KIM BROWN: So, the Japanese conquest of Korea has taken place over 70 years so why are the protesters angry with the current Japanese government? What are the policies of Prime Minister Abe regarding Japan's foreign relations?

ISHIZAKA TOHRU: Basically, as you say, the Abe Administration is so much like a right-wing conservative government. There is not only the Abe Administration but in general, Japanese...

The government administration in the past, almost... they are showing similar attitudes to former colonized countries like South Korea and North Korea as well.

Basically, the Japanese Government does not want to accept their responsibility as colonizers. The government does not want to look at, sincerely, our negative history.

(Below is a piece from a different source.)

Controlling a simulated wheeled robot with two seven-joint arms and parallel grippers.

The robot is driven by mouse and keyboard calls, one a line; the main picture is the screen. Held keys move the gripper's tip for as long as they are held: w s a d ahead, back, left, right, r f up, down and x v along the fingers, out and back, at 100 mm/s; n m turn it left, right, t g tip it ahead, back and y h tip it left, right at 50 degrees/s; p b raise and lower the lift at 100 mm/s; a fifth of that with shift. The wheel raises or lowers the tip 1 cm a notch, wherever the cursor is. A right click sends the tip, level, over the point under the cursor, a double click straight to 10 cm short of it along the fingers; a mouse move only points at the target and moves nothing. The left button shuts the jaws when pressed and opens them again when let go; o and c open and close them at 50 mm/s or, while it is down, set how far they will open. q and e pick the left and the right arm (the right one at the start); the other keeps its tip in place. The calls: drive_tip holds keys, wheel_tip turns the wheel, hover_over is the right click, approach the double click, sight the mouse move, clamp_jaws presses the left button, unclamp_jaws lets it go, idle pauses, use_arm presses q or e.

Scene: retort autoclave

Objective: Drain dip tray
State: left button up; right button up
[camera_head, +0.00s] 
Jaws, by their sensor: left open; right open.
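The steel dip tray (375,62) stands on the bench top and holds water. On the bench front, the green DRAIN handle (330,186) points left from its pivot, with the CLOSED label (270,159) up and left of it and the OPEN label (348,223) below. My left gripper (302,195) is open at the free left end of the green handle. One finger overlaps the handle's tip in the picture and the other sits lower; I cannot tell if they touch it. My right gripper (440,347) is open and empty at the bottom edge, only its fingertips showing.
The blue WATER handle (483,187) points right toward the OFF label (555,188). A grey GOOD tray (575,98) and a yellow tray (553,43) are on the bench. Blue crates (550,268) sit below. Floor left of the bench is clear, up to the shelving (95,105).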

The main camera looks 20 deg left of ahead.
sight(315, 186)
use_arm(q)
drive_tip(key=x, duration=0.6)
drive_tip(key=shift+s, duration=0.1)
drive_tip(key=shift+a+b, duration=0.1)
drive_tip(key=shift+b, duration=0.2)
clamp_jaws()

So, in 1983, actually, the government showed the official current on sexual slavery, the comfort women issue, based on their research. The research actually said that the Imperial Army at the time were directly or indirectly involved in these issues.

The sexual slavery system was created following the official request by the Imperial Armies for the Japanese soldiers. However, for a long time the Japanese governments in the past did not want to accept that abuse; they didn’t want to show an official apology to the former comfort women.

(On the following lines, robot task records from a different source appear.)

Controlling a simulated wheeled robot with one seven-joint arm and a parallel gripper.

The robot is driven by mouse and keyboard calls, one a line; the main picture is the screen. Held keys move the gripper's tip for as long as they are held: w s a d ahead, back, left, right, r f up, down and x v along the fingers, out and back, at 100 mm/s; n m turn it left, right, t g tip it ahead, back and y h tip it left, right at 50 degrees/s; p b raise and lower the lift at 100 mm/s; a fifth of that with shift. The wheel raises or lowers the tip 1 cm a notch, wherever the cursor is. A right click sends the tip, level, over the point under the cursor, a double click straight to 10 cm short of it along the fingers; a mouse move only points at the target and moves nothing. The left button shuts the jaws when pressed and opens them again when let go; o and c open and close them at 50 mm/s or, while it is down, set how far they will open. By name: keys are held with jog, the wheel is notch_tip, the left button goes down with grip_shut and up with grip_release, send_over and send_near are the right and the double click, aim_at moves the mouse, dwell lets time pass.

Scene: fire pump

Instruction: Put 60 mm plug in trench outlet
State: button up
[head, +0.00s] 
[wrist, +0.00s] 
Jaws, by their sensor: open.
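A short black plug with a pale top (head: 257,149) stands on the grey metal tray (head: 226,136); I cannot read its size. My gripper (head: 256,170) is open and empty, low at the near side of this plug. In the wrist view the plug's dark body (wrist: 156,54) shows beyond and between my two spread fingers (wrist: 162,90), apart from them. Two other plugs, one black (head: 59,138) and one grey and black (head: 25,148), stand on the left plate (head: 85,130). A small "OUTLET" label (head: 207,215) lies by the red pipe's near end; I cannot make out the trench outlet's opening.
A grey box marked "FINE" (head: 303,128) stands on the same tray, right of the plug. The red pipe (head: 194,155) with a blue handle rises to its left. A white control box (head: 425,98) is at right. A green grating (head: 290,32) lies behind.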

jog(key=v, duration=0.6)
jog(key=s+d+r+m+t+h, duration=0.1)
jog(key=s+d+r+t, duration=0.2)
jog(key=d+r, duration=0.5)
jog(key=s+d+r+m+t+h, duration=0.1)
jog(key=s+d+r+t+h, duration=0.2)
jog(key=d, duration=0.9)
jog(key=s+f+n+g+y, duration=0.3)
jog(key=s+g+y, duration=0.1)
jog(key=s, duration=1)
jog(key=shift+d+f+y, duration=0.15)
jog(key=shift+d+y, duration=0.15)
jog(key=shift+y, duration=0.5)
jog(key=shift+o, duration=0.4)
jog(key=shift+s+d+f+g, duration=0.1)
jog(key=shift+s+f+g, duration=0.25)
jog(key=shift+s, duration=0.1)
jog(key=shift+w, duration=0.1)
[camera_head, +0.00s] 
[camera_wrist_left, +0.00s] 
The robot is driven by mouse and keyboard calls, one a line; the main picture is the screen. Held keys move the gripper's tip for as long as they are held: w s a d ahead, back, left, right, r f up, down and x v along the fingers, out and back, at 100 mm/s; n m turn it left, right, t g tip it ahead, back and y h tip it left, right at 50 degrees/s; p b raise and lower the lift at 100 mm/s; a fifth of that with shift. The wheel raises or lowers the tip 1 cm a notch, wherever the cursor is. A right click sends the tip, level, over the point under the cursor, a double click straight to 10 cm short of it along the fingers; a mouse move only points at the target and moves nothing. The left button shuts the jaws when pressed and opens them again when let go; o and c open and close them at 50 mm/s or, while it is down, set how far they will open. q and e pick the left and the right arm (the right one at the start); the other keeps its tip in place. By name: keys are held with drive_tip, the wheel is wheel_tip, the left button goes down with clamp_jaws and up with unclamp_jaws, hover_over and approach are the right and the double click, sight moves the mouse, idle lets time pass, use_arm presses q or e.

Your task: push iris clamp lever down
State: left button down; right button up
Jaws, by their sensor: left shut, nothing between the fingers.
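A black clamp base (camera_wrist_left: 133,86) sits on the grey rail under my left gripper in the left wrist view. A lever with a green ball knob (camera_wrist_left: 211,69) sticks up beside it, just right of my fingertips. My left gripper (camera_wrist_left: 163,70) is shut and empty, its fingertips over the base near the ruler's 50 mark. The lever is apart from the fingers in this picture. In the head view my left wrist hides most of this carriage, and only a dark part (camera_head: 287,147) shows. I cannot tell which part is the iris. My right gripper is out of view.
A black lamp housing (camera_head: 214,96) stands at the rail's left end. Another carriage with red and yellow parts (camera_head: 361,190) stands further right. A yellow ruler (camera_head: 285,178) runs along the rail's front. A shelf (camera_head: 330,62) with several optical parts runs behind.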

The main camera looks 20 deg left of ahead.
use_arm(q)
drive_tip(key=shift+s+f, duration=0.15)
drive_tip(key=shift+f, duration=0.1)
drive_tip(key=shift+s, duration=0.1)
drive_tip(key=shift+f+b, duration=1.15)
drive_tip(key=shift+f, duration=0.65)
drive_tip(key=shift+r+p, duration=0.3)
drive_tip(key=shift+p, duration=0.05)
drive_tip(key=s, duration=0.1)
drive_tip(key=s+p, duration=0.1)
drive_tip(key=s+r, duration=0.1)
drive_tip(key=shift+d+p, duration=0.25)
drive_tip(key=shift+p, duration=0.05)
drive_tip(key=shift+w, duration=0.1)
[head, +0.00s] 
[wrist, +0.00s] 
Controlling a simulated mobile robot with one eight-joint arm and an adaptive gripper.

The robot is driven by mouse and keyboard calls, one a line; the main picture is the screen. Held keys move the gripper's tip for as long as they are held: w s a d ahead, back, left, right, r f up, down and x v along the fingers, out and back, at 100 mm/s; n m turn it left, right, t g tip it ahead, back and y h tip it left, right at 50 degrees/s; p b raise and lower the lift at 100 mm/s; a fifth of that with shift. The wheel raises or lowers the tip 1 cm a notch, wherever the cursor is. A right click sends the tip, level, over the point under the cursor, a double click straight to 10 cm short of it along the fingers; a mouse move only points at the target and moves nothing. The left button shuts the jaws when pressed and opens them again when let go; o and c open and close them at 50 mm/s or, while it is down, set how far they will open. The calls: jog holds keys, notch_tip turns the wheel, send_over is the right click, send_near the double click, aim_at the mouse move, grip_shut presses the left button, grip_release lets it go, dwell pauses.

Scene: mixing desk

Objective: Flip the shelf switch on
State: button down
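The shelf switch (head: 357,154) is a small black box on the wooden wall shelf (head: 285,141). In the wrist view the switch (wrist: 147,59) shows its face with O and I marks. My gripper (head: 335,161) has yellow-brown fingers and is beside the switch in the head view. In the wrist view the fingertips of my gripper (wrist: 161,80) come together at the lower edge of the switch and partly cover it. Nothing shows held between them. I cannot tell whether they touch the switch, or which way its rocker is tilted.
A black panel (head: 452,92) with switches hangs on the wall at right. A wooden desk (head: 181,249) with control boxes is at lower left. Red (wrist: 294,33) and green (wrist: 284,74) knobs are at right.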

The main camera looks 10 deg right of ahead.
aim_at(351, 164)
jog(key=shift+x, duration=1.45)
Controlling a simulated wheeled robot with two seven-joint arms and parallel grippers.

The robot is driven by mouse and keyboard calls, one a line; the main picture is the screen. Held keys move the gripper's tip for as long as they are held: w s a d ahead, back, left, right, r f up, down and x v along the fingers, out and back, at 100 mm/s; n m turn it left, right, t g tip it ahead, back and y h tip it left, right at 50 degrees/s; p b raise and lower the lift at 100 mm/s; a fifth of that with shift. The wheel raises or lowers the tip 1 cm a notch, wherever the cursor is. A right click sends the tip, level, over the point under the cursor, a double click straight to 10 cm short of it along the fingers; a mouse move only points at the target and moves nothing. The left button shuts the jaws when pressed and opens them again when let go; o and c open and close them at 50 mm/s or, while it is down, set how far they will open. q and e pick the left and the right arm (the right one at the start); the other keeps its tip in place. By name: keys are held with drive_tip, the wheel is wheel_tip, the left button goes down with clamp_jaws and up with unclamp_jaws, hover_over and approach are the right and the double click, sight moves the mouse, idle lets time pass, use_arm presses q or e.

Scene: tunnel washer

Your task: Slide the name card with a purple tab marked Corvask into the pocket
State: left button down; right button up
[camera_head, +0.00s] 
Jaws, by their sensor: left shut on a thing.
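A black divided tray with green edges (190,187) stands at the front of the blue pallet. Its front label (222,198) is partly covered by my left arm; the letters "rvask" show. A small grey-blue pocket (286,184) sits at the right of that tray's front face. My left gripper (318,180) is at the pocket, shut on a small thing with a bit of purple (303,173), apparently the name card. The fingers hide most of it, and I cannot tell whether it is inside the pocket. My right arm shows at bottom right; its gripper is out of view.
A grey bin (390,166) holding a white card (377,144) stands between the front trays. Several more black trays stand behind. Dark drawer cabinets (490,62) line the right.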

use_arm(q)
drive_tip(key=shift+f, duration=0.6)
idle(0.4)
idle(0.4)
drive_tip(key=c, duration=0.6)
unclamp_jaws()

KIM BROWN: Prime Minister Abe, does he intend to change the Japanese Constitution in order to enable Japan to send troops abroad?

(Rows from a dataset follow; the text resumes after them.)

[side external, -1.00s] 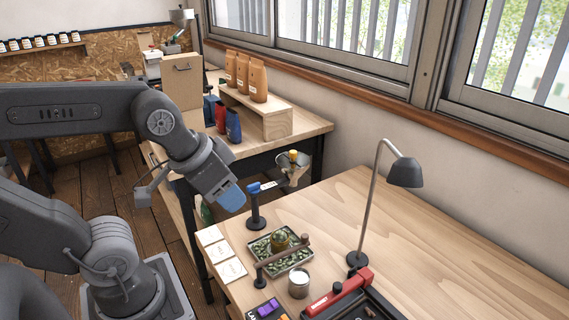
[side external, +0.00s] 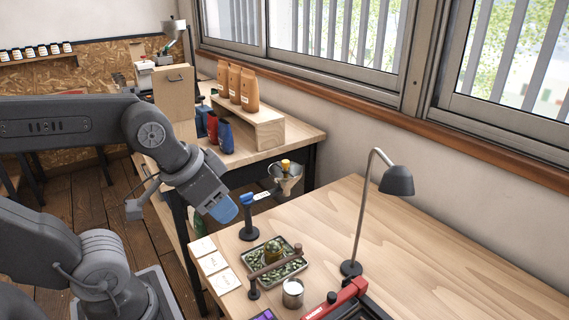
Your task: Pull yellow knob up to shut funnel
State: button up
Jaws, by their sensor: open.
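The yellow knob (side external: 286,163) stands up at the middle of the funnel (side external: 287,181). The funnel is held out to the right on a dark stand (side external: 249,222) with a blue clamp, at the far left corner of the near table. My gripper (side external: 226,212) is left of the stand, with its blue end tilted down to the right. It is apart from the knob and holds nothing that I can see. Its fingers are small here and their gap is hard to make out. The funnel's inside and outlet are hidden.
A tray of green beans (side external: 289,268) with a jar on it, a metal cup (side external: 293,293) and white cards (side external: 223,281) lie near the stand. A desk lamp (side external: 397,180) stands to the right. A back bench holds brown bags (side external: 249,90).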

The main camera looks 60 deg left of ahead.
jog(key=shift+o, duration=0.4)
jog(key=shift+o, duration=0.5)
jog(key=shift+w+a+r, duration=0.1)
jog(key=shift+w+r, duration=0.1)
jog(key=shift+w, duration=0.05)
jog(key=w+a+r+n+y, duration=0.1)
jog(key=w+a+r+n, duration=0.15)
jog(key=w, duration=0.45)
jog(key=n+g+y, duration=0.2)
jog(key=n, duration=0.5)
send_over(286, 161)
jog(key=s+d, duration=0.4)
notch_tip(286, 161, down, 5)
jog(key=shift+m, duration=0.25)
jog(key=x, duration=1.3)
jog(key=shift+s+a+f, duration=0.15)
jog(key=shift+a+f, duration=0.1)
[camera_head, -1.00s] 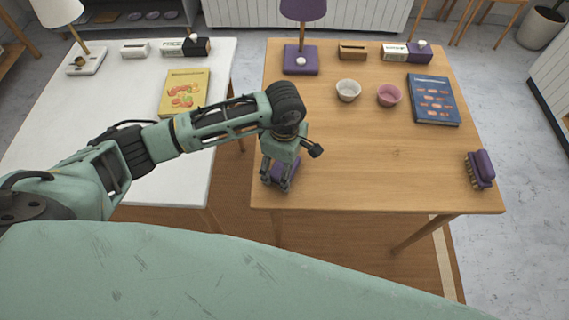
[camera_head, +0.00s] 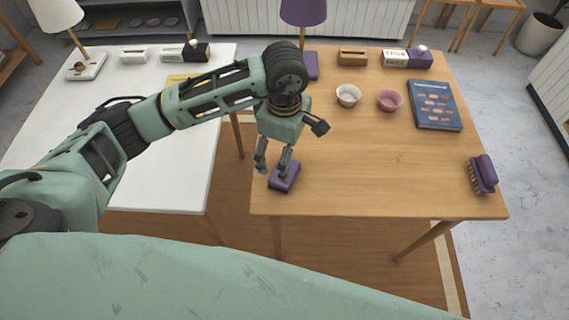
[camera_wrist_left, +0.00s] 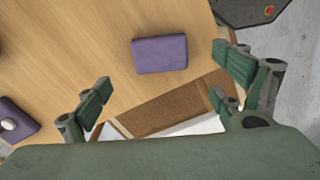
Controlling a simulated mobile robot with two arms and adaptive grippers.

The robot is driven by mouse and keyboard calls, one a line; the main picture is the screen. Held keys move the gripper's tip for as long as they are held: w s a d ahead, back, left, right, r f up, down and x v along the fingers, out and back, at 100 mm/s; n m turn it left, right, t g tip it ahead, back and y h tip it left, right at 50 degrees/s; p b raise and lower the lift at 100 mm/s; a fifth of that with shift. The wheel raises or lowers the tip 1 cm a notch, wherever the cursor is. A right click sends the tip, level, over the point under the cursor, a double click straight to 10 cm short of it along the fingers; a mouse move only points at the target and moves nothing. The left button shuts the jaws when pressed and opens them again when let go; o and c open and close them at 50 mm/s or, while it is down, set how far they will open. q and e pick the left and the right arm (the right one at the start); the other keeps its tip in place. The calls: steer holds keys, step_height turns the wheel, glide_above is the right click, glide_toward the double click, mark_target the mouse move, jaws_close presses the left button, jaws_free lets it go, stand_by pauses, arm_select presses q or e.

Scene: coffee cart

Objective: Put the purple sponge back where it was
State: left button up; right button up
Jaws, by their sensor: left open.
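The purple sponge (camera_head: 285,178) lies flat on the wooden table near its front left corner. It also shows whole in the left wrist view (camera_wrist_left: 160,54), with bare wood around it. My left gripper (camera_head: 271,172) is open and empty, raised just above the sponge and a little to its left. In the left wrist view its two fingers (camera_wrist_left: 165,80) are spread wide and the sponge is apart from both. My right gripper is in neither view.
A purple brush (camera_head: 484,173) stands at the table's right edge. A white bowl (camera_head: 348,95), a pink bowl (camera_head: 389,100) and a blue book (camera_head: 435,105) are farther back. A white table (camera_head: 170,180) stands left across a gap. The wooden table's middle is clear.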

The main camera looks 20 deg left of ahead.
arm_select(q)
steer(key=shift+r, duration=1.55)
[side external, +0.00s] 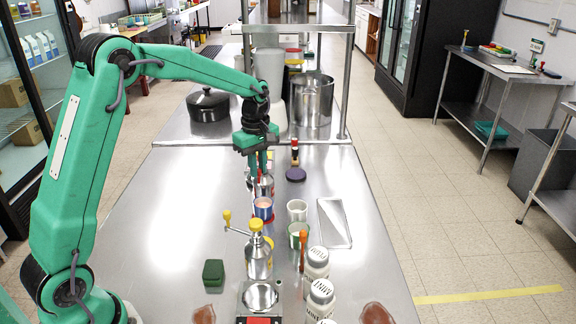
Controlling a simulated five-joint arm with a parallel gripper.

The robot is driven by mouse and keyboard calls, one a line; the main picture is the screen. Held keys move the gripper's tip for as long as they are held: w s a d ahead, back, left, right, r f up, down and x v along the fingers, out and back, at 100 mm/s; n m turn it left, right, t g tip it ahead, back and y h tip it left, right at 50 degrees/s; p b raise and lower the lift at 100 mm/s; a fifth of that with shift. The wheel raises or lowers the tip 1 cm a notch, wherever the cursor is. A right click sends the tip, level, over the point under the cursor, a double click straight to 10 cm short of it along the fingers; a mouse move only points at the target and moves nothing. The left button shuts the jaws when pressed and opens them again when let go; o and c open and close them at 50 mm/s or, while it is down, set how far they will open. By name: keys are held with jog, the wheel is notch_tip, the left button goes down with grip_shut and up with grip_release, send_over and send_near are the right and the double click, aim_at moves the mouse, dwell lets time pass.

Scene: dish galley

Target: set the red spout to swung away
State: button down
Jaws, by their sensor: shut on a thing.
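My gripper (257,168) points straight down over the middle of the steel counter, its fingers closed at the top of a small silver vessel (266,188). Small red parts, which I take for the red spout (269,178), show right at the fingertips. The fingers hide most of the spout, so its direction is hard to tell.
A blue-and-red cup (263,208) stands just in front of the silver vessel. A silver grinder (258,258) with a yellow-knobbed crank, white jars (317,262) and a green block (213,272) are nearer. A dark pot (208,105) and steel pot (311,100) stand behind. The counter's left side is clear.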

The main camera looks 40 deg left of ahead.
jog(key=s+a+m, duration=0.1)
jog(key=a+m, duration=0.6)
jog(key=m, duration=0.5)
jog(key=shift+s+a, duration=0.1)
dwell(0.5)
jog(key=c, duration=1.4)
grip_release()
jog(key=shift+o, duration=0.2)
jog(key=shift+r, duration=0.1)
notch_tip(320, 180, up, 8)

AISA KIYOSUE: That's right. That's right. He belongs to one of the most conservative political parties; it's called LDP, Liberal Democratic Party.

The LDP has been aiming at amending our constitutional role as a policy from the founding of that particular party. And nowadays it's very much possible for them to achieve that long-time dream. I mean, to amend... I mean, to change the constitutional role of Japan; more like the denying of our fundamental human rights in negative ways.

KIM BROWN: So, what about the trade relations between Japan and South Korea? Will this incident cause long-term damage to the two countries' economies?

AISA KIYOSUE: Well, I’m not a specialist in economics so I am not able to give deep insights on that issue, to be honest. But surely it will damage the friendship between the Korean people and the Japanese people who want to have a good relationship, of course. And also, it will damage our diplomacy for a long time if the Abe Administration doesn’t change their attitude. I mean, to look at our negative history with sincere eyes.

KIM BROWN: So, Aisa, what is the status of the “comfort woman” statue now? Is it still sitting in the same public space that it was?

AISA KIYOSUE: You mean, in South Korea? Yes. In Seoul, yes – the capital city – yes, I think so. I personally believe that the Government of Japan should accept that statue. We should always keep having that statue in front of the Embassy in South Korea for that. We can always keep our alike- history of the war and memorize what happened in the past; I mean, the colonial history and also for the future – for future good relations with the Korean people.

KIM BROWN: Aisa, thank you very much for joining us. We really appreciate your insight today. Thank you.

AISA KIYOSUE: Yes, thank you.

KIM BROWN: And thanks for watching The Real News Network.